-- START Data rows --

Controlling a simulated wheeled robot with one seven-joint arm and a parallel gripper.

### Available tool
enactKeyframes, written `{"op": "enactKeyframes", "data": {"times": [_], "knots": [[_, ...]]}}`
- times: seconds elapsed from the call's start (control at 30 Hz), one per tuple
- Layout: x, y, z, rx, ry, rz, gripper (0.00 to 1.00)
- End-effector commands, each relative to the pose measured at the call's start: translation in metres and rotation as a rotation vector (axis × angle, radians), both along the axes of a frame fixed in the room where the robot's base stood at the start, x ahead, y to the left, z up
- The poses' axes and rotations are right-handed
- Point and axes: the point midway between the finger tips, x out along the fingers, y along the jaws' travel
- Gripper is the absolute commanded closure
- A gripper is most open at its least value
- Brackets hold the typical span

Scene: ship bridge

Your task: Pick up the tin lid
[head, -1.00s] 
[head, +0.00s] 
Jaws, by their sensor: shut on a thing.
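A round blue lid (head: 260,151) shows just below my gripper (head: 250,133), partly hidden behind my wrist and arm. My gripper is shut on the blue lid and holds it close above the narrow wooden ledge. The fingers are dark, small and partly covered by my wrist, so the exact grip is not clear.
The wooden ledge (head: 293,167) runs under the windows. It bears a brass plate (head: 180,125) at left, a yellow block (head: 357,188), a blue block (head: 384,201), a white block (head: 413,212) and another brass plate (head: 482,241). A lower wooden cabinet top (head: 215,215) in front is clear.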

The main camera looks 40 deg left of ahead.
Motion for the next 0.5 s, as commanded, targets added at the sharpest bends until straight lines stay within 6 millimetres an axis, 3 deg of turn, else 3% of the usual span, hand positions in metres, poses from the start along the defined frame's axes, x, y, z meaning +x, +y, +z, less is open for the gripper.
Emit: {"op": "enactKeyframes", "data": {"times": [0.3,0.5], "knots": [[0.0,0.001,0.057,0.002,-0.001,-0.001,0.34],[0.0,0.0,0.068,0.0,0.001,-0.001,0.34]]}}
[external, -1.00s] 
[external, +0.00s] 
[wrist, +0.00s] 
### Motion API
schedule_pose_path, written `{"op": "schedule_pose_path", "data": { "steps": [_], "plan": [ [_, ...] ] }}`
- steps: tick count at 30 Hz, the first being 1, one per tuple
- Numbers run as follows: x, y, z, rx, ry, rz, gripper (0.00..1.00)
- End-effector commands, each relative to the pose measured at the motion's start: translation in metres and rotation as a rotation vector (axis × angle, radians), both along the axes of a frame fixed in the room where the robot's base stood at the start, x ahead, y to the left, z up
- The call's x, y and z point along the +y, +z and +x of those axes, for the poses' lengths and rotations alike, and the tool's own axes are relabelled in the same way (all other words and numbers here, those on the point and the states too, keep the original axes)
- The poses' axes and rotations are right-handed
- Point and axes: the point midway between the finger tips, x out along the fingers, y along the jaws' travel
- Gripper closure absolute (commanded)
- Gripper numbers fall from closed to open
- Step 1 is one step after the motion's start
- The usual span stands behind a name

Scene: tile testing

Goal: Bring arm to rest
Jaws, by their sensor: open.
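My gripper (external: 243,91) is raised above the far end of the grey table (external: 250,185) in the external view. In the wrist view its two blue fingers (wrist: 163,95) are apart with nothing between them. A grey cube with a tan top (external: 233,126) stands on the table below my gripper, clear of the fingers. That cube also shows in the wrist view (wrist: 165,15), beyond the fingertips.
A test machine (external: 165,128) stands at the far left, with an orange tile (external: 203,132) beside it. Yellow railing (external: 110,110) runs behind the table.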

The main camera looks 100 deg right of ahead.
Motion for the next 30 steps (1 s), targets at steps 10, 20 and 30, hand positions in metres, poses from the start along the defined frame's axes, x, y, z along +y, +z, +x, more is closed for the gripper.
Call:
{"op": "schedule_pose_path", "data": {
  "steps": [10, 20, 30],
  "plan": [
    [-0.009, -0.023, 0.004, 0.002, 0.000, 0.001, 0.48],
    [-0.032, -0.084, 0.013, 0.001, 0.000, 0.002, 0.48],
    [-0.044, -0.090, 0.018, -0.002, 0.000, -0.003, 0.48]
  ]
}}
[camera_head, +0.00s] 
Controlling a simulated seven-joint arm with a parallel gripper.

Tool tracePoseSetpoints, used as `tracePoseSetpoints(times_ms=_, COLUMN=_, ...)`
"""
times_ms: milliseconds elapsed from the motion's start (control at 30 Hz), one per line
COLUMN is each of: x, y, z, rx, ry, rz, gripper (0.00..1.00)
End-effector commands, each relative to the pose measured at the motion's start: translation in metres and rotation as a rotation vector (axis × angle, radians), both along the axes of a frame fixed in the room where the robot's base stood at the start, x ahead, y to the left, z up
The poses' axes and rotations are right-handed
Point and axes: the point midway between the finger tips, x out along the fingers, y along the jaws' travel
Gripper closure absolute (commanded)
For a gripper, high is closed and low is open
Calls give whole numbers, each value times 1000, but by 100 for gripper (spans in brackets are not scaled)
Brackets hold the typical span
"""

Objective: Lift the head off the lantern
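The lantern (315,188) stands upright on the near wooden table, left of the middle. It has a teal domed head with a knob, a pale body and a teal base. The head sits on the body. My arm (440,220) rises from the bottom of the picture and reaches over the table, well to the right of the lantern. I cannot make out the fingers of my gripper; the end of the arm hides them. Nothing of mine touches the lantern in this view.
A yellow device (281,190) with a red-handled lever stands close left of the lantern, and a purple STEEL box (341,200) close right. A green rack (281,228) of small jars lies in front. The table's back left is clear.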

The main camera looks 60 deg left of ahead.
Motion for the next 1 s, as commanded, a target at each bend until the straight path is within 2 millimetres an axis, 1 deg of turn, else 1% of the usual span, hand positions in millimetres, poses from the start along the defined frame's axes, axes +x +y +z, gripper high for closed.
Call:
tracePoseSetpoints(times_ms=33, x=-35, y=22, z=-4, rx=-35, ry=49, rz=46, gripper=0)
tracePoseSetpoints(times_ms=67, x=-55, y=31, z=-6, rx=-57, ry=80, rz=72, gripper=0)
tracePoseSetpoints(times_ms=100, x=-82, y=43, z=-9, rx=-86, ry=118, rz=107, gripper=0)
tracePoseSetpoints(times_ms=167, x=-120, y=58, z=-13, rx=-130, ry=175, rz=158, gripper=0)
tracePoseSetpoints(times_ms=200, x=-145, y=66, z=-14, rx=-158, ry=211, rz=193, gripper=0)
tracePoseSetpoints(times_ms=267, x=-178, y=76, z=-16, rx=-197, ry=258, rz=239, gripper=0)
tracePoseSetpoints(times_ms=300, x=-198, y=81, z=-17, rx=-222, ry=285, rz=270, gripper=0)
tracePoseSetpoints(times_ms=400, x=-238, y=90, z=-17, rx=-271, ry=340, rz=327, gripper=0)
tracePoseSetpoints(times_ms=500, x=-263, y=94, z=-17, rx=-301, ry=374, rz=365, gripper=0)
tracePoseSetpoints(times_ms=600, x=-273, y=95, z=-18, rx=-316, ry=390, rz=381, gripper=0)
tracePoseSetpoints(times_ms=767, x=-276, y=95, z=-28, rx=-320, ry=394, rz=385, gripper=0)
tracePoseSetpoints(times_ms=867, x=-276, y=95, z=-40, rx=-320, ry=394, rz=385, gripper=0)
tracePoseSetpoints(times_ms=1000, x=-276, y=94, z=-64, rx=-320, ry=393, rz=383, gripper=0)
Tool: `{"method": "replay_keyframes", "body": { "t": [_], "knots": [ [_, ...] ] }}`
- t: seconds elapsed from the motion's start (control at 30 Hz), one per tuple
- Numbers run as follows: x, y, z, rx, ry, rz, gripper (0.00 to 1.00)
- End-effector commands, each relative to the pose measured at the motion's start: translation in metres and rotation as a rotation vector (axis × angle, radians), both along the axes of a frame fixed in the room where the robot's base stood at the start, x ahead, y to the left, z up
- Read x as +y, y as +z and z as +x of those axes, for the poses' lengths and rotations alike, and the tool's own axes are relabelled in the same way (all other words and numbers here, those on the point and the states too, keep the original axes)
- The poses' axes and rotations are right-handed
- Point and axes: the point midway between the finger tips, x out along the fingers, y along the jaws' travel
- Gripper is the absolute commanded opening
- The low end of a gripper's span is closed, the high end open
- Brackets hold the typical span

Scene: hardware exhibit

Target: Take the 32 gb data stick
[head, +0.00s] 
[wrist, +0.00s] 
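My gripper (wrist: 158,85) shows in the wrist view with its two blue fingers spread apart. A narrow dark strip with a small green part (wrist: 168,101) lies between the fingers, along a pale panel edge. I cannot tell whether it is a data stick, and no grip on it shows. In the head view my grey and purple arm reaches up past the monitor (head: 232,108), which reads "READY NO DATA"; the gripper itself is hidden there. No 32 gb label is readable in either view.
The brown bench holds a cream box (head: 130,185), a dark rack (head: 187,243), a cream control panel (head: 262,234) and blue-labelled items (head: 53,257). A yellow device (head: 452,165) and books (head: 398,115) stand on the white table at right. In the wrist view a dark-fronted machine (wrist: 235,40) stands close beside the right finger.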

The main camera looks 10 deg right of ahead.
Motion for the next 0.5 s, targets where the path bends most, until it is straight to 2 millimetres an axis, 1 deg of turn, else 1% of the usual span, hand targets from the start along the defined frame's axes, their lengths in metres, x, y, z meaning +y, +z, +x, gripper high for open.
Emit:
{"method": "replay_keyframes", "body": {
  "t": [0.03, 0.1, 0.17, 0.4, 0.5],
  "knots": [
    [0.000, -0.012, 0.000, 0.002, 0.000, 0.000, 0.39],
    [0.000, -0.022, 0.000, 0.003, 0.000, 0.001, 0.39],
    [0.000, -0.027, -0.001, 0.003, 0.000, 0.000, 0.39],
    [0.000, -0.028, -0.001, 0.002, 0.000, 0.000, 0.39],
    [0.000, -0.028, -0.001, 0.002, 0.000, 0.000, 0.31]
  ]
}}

-- END Data rows --

Go through the entries above and copy every line containing "closed".

-- Task solution --
- Gripper numbers fall from closed to open
Motion for the next 30 steps (1 s), targets at steps 10, 20 and 30, hand positions in metres, poses from the start along the defined frame's axes, x, y, z along +y, +z, +x, more is closed for the gripper.
For a gripper, high is closed and low is open
Motion for the next 1 s, as commanded, a target at each bend until the straight path is within 2 millimetres an axis, 1 deg of turn, else 1% of the usual span, hand positions in millimetres, poses from the start along the defined frame's axes, axes +x +y +z, gripper high for closed.
- The low end of a gripper's span is closed, the high end open

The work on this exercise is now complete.